● **TASK TO COMPLETE**: Check every line below for the word "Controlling" and show those that hold it.
────────────────────
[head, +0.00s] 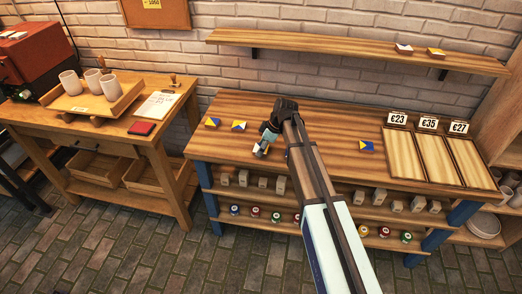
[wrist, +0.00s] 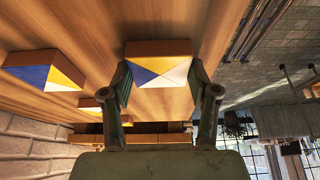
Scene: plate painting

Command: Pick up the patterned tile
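A tile (wrist: 158,71) with a blue, yellow, white and pale blue triangle pattern is between the two fingers of my gripper (wrist: 160,80) in the wrist view. The fingertips flank its sides with no clear gap; whether they press on it I cannot tell. In the head view my gripper (head: 263,147) is low over the bench's front edge, and its fingers partly hide the tile. Two more blue, yellow and white tiles, the left one (head: 212,122) and its neighbour (head: 239,126), lie left of it on the bench. Another tile (head: 366,146) lies to the right.
The wooden bench (head: 330,118) has clear room behind my arm. Three priced trays (head: 404,158) fill its right end. Small blocks and paint pots stand on the shelves below. The wall shelf (head: 330,47) holds two tiles. A side table (head: 110,135) with cups stands left.

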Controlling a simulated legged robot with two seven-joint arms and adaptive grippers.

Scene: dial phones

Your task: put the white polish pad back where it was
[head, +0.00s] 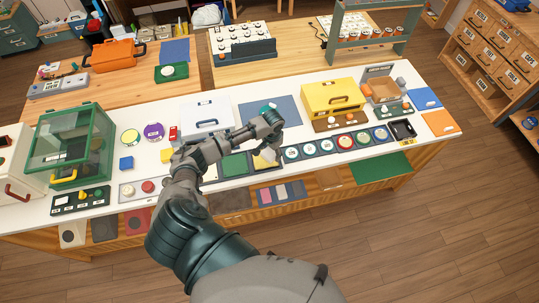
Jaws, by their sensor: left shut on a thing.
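My left arm reaches up from the bottom of the head view and bends over the white table. My left gripper (271,148) points down at the table's middle, shut on a small white thing (269,154) that looks like the white polish pad. The fingers and wrist hide most of it. It is over or beside a yellow square (259,163); I cannot tell if they touch. A blue mat (287,108) lies behind the gripper, with a small white and teal thing on it, partly hidden by my wrist. My right gripper is not in view.
A green square (235,165) lies left of the yellow one, and a row of round dials (327,147) runs right. A white case (203,111) and a yellow case (332,98) stand behind. A green glass cabinet (72,143) stands at the left.

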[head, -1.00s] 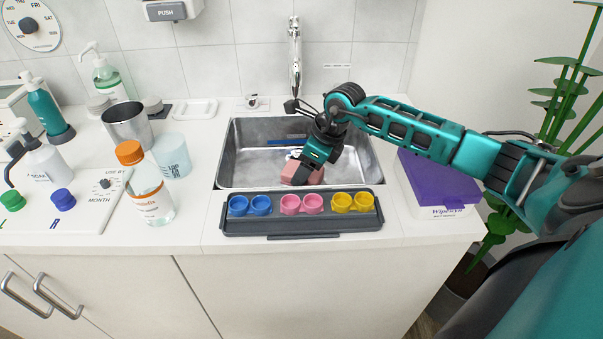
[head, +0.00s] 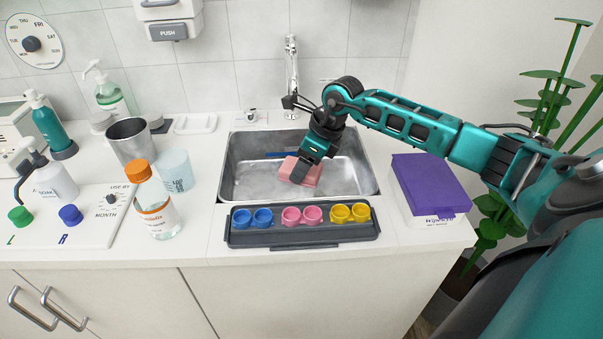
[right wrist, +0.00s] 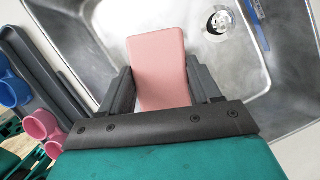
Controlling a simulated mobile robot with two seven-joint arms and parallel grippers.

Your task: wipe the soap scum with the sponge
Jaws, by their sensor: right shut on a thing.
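A pink block-shaped sponge (head: 312,176) is in the metal sink (head: 350,183). My right gripper (head: 304,167) is shut on it, over the middle of the basin. In the right wrist view the sponge (right wrist: 158,60) stands out between the two dark fingers of my right gripper (right wrist: 160,82). The round drain (right wrist: 219,21) is just to the right of the sponge there. I cannot tell whether the sponge touches the basin floor. The basin shows hazy pale patches, and I cannot tell soap scum from reflections. My left gripper is not in view.
A dark tray (head: 345,237) with blue, pink and yellow cups lies at the sink's front edge. A purple-lidded box (head: 430,183) stands right of the sink. The faucet (head: 291,75) rises behind. Bottles and cups (head: 155,205) crowd the left counter.

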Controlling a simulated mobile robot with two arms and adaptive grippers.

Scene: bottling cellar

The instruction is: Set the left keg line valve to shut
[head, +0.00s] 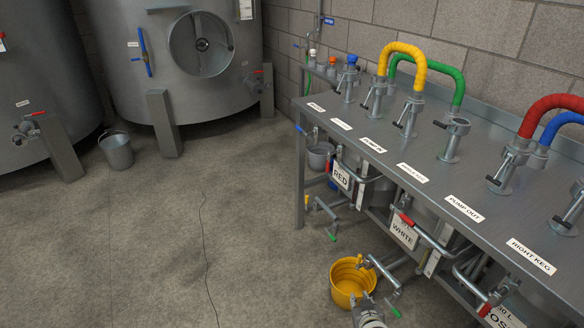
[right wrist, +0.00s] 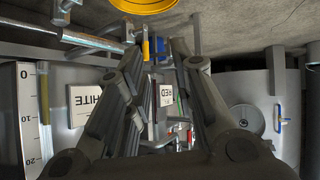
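No valve in view carries a label that I can read as left keg, so I cannot tell which is the left keg line valve. Red-handled levers hang below the bench front in the head view, one by the WHITE sign (head: 403,233) and one by the lower sign (head: 503,316). My right gripper (head: 366,308) is low at the bottom edge of the head view, beside the yellow bucket (head: 345,297). In the right wrist view its two fingers (right wrist: 156,50) stand apart with nothing held; a yellow handle (right wrist: 146,47) shows beyond them. My left gripper is not in view.
The steel bench (head: 430,140) fills the right side, with hose couplings and PUMP OUT (head: 465,208) and RIGHT KEG (head: 531,256) labels on top. Pipes, green-tipped taps and kegs crowd the space beneath. A grey bucket (head: 117,152) and tanks (head: 170,70) stand back left. The floor between is clear.
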────────────────────
● **TASK ANSWER**:
Controlling a simulated legged robot with two seven-joint arms and adaptive grippers.
Controlling a simulated mobile robot with two seven-joint arms and parallel grippers.
Controlling a simulated mobile robot with two arms and adaptive grippers.

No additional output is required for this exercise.